Sitting Down With Ali McGraw

Ali MacGraw, actress, video producer, author and social activist, is a long-time practitioner of the art of yoga. In 1995, she produced as well as demonstrated the postures in the video "Moving Into Stillness", with Erich Schiffmann. Today she lives in Santa Fe, NM and travels frequently to L.A., often to study yoga. In January, while Ali was in L.A. studying with Kofi Busia, she talked to Julie Deife about her yoga.

By Julie Deife



Julie: Where is your yoga practice today?

Ali: I'm sort of starting over again from the beginning, and I'm doing very different classes than I used to do. I'm doing a lot of Iyengar. Chris Stein sent me to study with Manouso, which has just been a revelation. And I study with various teachers, all of whom are virtually starting my practice over. And I love it.

Julie: Why is this different?

Ali: I have decided that I would like to imprint on my body the memory of where the various parts are meant to be. And the only way I know how to do that is to start some of the fundamentals over correctly. For example, some years ago I managed to hurt my shoulder badly doing chaturanga incorrectly. I'd rather be taught the alternative, or what my body requires now, knowing that it might change. I find myself listening in a way that I didn't do 10 years ago, with great respect to Iyengar teachers, to the microscopic knowledge of how we can work in a way that does not hurt us. Really listening to a teacher produces a block-out of all the shadowy madness that most of my life is about, because I am very high energy, a bit all over the place, and I need tremendous discipline to shut all that other stuff out.

Julie: Can you think of anything specific that encouraged you to change or grow your practice?

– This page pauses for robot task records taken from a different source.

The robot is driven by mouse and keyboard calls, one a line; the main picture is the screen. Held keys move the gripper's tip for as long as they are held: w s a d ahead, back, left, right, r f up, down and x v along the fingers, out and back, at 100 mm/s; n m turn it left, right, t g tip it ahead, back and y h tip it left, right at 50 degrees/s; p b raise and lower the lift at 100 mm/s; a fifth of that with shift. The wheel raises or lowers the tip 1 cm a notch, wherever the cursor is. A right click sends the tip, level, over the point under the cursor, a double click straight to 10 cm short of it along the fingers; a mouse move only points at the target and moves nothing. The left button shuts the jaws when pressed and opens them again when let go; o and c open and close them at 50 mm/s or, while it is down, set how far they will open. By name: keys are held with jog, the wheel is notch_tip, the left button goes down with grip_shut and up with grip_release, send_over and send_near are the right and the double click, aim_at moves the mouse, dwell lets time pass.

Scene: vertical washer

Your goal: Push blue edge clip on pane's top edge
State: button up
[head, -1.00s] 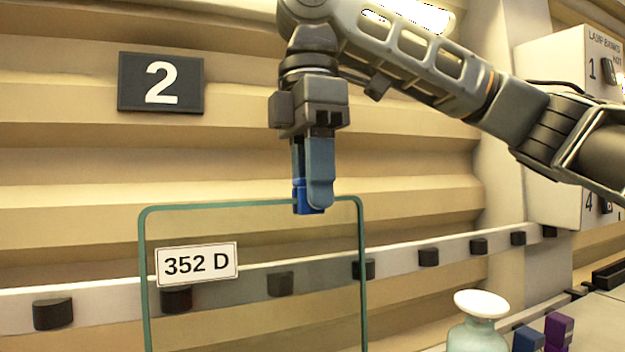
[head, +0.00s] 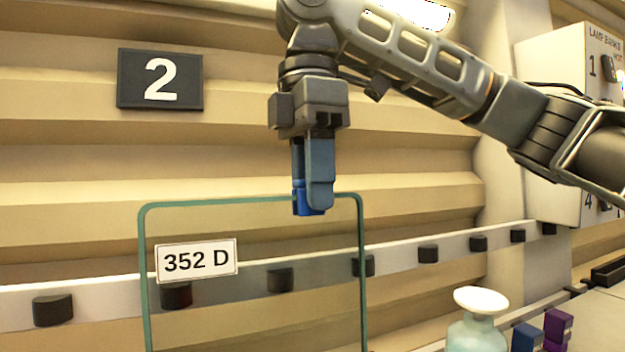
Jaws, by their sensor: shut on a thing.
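The blue edge clip (head: 301,203) is between the fingers of my gripper (head: 314,205), which is shut on it. The near finger hides much of the clip. The glass pane (head: 148,270) stands upright with a green edge and a white label reading "352 D" (head: 196,261). My gripper points straight down at the pane's top edge, right of its middle and near the right corner. The clip overlaps the line of the top edge in the head view. I cannot tell how deep the clip sits on the edge.
A pale rail with several black knobs (head: 428,254) runs behind the pane. At lower right are a pale bottle with a white cap (head: 481,300), a blue clip (head: 528,338) and a purple clip (head: 557,328). A "2" sign (head: 160,80) hangs on the ribbed wall.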

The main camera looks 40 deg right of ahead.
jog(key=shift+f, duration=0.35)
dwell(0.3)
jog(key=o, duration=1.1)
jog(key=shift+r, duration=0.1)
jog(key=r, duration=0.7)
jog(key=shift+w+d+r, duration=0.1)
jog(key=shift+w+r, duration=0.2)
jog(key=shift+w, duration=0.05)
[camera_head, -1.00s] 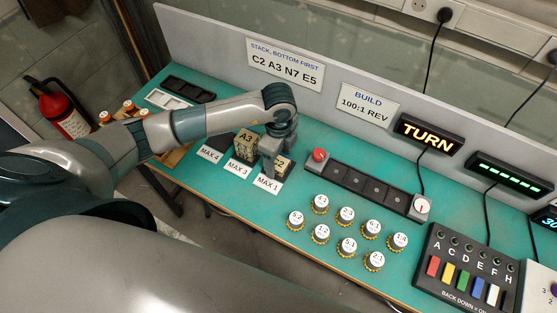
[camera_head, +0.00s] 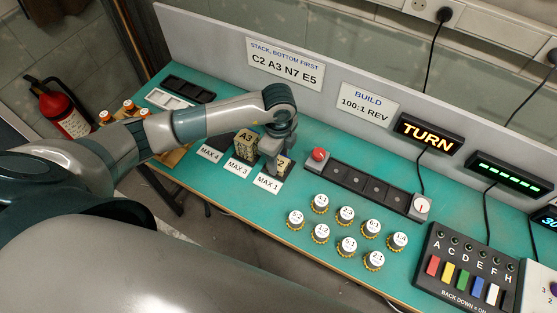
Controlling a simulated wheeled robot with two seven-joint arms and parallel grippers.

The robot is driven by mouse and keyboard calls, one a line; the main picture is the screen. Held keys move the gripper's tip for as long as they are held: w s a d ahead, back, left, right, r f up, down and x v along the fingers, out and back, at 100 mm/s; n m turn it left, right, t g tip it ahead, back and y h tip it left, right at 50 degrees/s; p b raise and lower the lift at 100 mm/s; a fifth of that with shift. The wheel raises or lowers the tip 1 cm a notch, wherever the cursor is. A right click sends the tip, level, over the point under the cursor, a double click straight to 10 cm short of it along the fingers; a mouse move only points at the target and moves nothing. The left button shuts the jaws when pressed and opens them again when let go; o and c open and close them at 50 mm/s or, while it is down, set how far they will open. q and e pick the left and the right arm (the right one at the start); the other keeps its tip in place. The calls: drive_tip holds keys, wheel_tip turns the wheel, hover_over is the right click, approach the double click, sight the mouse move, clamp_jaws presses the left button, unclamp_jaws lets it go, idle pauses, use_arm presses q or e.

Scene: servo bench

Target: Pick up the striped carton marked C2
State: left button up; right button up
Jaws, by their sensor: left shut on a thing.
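The striped carton marked C2 (camera_head: 284,166) stands behind the MAX 1 label, mostly hidden by my left gripper; only part of its top and its "2" show. My left gripper (camera_head: 274,162) points down over it and is shut on it. I cannot tell whether the carton is clear of the bench. My right gripper is not in view.
A striped carton marked A3 (camera_head: 245,144) stands close to the left, behind the MAX 3 label (camera_head: 238,168). A red button (camera_head: 319,155) and a dark slotted rail (camera_head: 365,185) lie to the right. Several round gear-edged pieces (camera_head: 346,215) stand in front.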

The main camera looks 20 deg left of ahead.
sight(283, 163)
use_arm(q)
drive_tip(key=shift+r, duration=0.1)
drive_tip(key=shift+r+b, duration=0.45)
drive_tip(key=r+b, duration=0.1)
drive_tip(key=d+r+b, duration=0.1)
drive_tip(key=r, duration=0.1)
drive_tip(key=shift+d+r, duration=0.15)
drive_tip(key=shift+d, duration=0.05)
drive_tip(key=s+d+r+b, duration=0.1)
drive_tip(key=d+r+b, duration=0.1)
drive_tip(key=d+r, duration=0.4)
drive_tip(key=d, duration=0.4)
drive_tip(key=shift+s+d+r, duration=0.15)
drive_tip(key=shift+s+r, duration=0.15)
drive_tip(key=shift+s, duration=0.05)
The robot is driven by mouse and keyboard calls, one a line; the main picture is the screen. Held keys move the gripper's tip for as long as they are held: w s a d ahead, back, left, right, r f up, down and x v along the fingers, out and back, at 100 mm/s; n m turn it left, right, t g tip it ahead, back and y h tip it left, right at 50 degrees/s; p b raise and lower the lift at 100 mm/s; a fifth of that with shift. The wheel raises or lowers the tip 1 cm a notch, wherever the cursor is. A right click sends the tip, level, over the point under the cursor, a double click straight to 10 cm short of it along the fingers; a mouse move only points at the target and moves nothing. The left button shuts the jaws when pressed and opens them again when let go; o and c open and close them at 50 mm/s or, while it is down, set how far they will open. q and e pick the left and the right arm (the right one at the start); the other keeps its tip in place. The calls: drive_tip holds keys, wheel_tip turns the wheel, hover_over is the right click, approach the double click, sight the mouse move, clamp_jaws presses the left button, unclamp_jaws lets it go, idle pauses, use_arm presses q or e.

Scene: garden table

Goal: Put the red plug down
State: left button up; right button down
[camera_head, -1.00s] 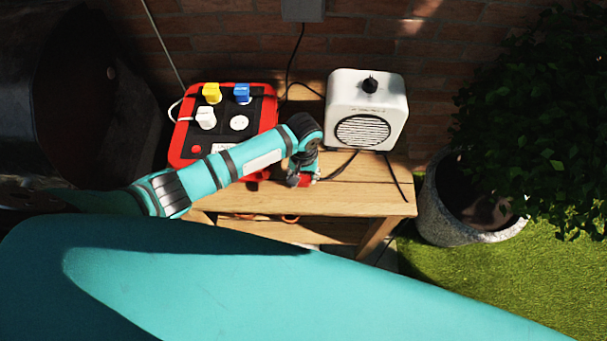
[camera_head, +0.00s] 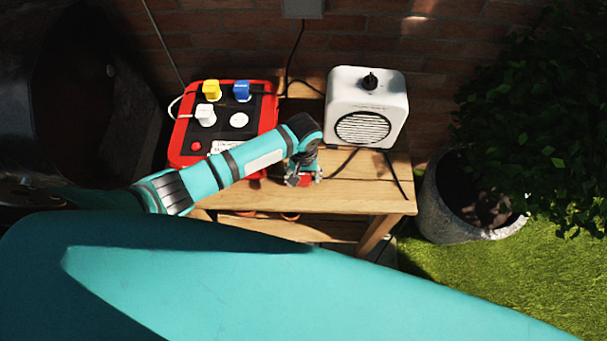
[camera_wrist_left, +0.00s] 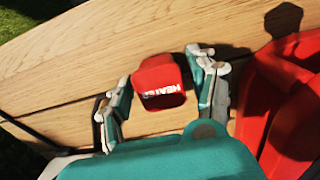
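The red plug (camera_wrist_left: 158,84), marked HEATER, is on the wooden table between the fingers of my left gripper (camera_wrist_left: 160,72). In the wrist view the two fingers stand spread on either side of it, with a narrow gap at its right side. The gripper is open around the plug. In the head view my left gripper (camera_head: 305,180) points down near the table's front edge, with the plug (camera_head: 305,181) partly hidden between its fingers. My right gripper is not in view.
A red-framed power box (camera_head: 174,150) with yellow, blue and white plugs stands left of the gripper. A white heater (camera_head: 394,90) stands behind right, its dark cable on the table. The table's right front (camera_head: 365,200) is clear. A potted bush (camera_head: 445,205) stands right.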

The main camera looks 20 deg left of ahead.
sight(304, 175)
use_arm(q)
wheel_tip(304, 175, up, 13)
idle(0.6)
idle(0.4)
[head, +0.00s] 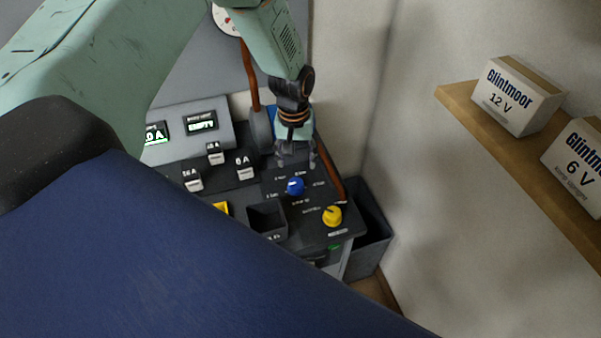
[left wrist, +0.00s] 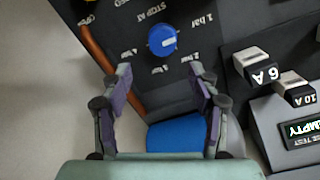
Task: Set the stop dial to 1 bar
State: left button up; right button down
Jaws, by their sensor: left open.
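The blue stop dial (head: 295,186) sits on the dark panel near the bench's right end. In the left wrist view the dial (left wrist: 162,40) has "STOP AT" and several bar labels around it. Its white mark points to the picture's right, roughly between "1 bar" and "2 bar"; the exact setting is hard to tell. My left gripper (head: 297,160) is open and empty, above and just behind the dial in the head view. In the left wrist view its two fingers (left wrist: 160,80) are spread apart, with the dial beyond the tips and not touched. My right gripper is not in view.
A yellow knob (head: 332,216) stands right of the dial, with an open dark box (head: 267,218) to the left. Fuse-like blocks marked in amps, such as "6 A" (head: 246,170), are nearby. An orange-brown cable (left wrist: 97,50) runs beside the panel. A shelf (head: 452,95) holds boxes at right.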

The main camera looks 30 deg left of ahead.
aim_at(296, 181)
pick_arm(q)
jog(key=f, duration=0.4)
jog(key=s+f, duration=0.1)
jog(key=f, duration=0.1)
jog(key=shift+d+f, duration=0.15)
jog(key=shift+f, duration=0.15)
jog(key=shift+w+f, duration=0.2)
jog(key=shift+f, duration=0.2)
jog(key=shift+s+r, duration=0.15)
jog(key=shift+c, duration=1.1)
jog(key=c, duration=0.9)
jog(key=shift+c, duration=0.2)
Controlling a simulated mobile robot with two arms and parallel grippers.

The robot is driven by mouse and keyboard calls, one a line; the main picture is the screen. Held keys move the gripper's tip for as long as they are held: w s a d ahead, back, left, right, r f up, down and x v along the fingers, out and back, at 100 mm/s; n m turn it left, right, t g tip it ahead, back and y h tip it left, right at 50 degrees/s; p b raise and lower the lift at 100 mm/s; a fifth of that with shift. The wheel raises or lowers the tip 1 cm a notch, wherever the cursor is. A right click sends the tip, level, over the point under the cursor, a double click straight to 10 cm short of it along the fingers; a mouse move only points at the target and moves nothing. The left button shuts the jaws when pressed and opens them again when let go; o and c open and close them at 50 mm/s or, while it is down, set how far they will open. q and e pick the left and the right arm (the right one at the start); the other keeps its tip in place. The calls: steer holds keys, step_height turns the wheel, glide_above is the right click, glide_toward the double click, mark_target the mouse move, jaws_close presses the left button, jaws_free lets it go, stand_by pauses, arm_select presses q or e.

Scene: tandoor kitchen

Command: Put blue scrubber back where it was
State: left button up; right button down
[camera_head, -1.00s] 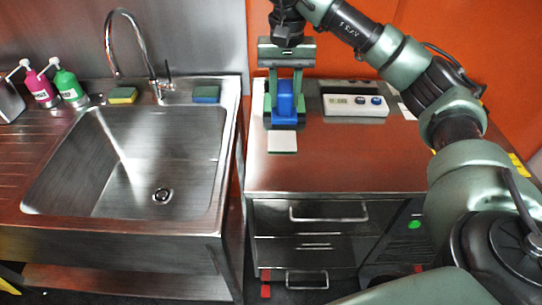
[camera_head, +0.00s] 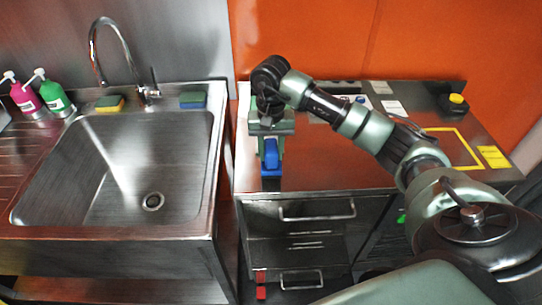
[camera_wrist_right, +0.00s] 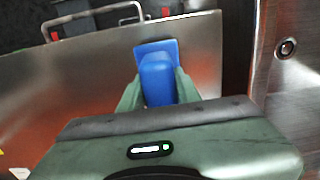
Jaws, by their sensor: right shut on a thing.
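My right gripper (camera_head: 271,155) is over the front left part of the steel counter (camera_head: 340,170), close to the gap beside the sink. It is shut on the blue scrubber (camera_head: 271,157). In the right wrist view the scrubber (camera_wrist_right: 158,78) shows between the two green fingers, with its wider blue plate at the far end. I cannot tell whether the scrubber touches the counter. My left gripper is not in view.
The sink (camera_head: 120,175) is on the left, with a blue and green sponge (camera_head: 193,100) and a yellow and green sponge (camera_head: 110,104) on its back rim. Pink (camera_head: 26,98) and green (camera_head: 52,94) bottles stand farther left. A yellow button box (camera_head: 454,106) stands at the counter's back right.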

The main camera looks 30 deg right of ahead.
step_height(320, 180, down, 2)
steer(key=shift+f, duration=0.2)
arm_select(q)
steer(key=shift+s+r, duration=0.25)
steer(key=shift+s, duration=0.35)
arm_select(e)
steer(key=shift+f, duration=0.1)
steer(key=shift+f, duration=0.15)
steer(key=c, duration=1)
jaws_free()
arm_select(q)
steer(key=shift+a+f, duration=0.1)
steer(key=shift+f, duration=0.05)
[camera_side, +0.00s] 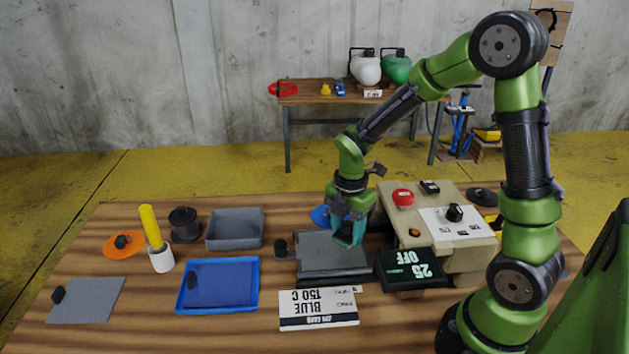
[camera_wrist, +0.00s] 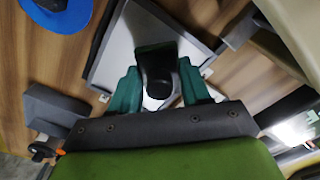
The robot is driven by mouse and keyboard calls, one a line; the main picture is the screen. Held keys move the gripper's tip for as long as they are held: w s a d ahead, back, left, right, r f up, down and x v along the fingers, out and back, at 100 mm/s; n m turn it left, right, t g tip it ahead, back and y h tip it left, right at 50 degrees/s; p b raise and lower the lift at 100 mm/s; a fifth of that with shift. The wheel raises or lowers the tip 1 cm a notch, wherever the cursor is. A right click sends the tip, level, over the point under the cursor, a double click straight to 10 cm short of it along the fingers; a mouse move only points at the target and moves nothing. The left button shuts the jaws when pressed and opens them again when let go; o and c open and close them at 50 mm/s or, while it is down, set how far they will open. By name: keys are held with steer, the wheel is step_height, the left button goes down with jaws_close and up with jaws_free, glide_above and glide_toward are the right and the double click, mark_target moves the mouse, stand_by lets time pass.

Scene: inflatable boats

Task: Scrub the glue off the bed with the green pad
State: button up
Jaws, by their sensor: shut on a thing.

Ali: I discovered that it's about making a tiny airspace around me, my world. Many years ago I heard an extraordinary remark from Bryan Kest in a very crowded, very work-outy class, and it flowed over the head of 60 or 70 people in that class as though he was reading me. And I'm sure it was not directed at me, but I received it as though it was. He said, "I'd like to think that when you leave this class you can't tell me who was next to you, what they were wearing or what posture they were doing." Busted. I was doing all of that, that ego thing. Why can't I get my leg up there? I wish I had those stomach muscles. I mean this is nonsense and to really get it, it's not about getting anywhere, it's being where we are.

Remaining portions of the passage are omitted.